* [WHAT IS REQUIRED]
Wherever a line holds the word "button", copy that line out.

* [DATASET SECTION]
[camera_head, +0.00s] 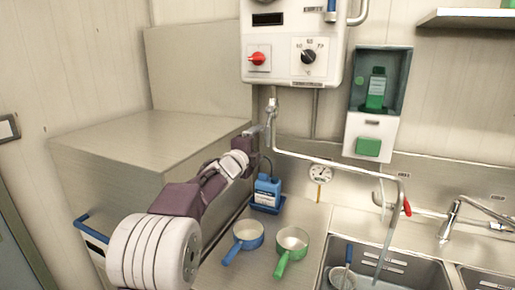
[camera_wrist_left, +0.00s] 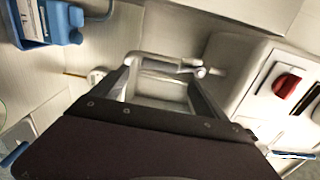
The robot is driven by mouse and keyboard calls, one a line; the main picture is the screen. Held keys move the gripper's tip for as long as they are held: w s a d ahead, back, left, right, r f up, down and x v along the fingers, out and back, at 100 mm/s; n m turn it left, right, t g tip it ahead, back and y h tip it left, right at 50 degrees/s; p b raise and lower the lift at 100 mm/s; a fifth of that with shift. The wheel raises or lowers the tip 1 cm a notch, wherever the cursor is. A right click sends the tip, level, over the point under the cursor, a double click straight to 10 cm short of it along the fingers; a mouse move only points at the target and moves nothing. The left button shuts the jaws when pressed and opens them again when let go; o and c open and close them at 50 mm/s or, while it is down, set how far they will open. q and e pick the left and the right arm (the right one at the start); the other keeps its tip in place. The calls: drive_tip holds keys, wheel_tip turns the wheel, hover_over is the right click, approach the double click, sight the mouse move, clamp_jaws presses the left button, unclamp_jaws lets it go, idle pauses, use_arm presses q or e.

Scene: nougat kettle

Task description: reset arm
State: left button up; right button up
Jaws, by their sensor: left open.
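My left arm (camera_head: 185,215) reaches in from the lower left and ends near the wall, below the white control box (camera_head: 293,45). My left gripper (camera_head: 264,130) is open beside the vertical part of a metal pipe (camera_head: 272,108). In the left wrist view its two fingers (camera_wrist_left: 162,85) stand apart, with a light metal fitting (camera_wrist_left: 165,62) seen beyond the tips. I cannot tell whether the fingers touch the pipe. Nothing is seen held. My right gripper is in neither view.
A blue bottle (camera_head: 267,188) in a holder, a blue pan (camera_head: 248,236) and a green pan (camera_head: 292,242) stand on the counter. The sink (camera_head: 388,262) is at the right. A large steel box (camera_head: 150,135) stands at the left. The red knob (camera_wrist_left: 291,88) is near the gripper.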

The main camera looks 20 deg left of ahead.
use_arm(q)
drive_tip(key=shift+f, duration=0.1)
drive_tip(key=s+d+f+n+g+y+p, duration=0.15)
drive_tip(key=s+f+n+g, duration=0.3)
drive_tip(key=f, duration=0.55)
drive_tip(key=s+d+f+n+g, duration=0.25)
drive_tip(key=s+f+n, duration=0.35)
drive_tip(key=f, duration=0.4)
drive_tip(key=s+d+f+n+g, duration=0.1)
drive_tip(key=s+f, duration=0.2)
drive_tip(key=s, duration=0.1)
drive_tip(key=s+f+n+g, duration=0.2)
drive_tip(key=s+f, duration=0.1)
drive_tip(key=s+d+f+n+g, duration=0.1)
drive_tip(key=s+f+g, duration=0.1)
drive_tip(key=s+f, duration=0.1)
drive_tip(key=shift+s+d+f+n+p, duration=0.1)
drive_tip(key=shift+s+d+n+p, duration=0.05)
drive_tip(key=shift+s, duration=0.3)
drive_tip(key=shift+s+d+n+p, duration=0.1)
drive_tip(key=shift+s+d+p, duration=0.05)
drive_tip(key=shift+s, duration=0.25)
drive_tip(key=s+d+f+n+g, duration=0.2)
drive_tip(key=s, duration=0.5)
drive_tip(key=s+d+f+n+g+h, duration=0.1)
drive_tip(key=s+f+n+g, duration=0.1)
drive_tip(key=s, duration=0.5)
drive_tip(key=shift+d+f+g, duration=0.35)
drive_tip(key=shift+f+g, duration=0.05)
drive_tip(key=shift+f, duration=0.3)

* [CORRECT ANSWER]
The robot is driven by mouse and keyboard calls, one a line; the main picture is the screen. Held keys move the gripper's tip for as long as they are held: w s a d ahead, back, left, right, r f up, down and x v along the fingers, out and back, at 100 mm/s; n m turn it left, right, t g tip it ahead, back and y h tip it left, right at 50 degrees/s; p b raise and lower the lift at 100 mm/s; a fifth of that with shift. The wheel raises or lowers the tip 1 cm a notch, wherever the cursor is. A right click sends the tip, level, over the point under the cursor, a double click straight to 10 cm short of it along the fingers; a mouse move only points at the target and moves nothing. The left button shuts the jaws when pressed and opens them again when let go; o and c open and close them at 50 mm/s or, while it is down, set how far they will open. q and e pick the left and the right arm (the right one at the start); the other keeps its tip in place. The calls: drive_tip holds keys, wheel_tip turns the wheel, hover_over is the right click, approach the double click, sight the mouse move, clamp_jaws presses the left button, unclamp_jaws lets it go, idle pauses, use_arm presses q or e.
State: left button up; right button up

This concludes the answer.